Fidan, hem eylemediği suçlardan yargılanacak, hem de onun bazı hatalarını başkaları suçlanacak. Bir tür politik mutasyon kendisi.
Benzeri durum, Ağar’ın da başına gelmişti. Kendisi, faili meçhulleri ve yargısız infazları kabullendi ama bunların ne kadarını PKK yapıp, TC’nin üzerine attı, o hala belli değil.
Dolayısıyla, nasıl ki 1993 dönemi hala karanlıktaysa, 2015-2018 dönemi de epeyi daha karanlıkta kalacak.
İronik olan şey, Ağar içeri girip çıktı ama hala gölge içişleri bakanı gibi. Onun ardılı Akşener’i ise, demokrasi havarisi yaptılar.
Yani, bizim bakış açımız şu:
Bilmediğin konuya girersen, ister yazılı, ister sözel, ister görsel, ister işitsel, ister sanal basın mensubu ol, şu ya bu biçimde (eksik veya geçersiz bilgi vererek) dezenformasyona sen de katılırsın.
Entelektüel, bilir, açıkça söyler ve bağlanmaz. Rahmetli Aziz Nesin (işlevsiz grev yapan ve işverenin ekmeğine yağ süren) sendikaları da eleştirdi, başına gelmedik kalmadı ama, o ayrı konu.
Bugünün demokrasi havarisi ve şehidi sayılan Mumcu, Genelkurmay’da ders verdi, kendine servis edilenleri yayınlayıp, birilerinin canını yaktırırken, birilerini bilerek veya bilmeyerek kurtardı.
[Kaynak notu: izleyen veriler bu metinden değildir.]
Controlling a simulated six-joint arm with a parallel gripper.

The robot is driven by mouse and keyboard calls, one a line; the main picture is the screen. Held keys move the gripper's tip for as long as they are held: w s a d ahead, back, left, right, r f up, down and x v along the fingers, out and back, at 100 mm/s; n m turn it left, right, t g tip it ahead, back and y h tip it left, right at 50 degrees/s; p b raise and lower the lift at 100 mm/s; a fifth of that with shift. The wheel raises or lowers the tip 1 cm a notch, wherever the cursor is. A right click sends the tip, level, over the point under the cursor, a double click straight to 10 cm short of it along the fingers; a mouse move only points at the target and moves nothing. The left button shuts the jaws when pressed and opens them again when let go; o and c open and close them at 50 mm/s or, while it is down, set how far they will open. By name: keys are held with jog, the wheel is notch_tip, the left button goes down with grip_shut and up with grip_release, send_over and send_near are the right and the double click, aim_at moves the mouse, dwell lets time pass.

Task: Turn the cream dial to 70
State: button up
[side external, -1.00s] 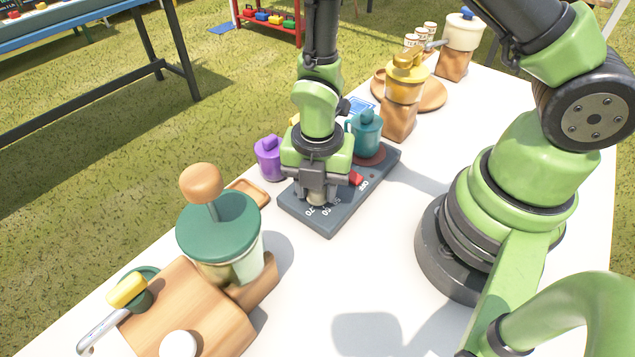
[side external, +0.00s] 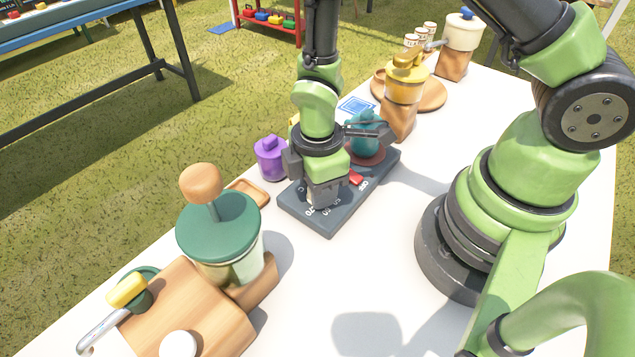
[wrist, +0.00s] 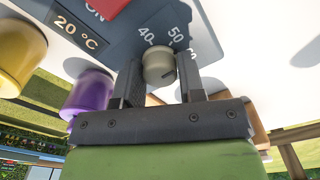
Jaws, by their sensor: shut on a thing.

O nedenle, bizim pozisyonsuz-bağlanmasız negasyonlarımız önemli:
Tarihe nesnel bilgiyle kayıt düşüyoruz. Bilgilerimizde hatalar saptanabilir ama bizim kendi hatalarımız olacaktır bunlar, başkalarının manipülasyonları değil.
140journos’çular 20’lerinde toy gençler olabilirler ama biz 1980 öncesinde de, 14 yaşında da nesnel ve tarafsız idik. Onlara da aynı şeyi öneririz.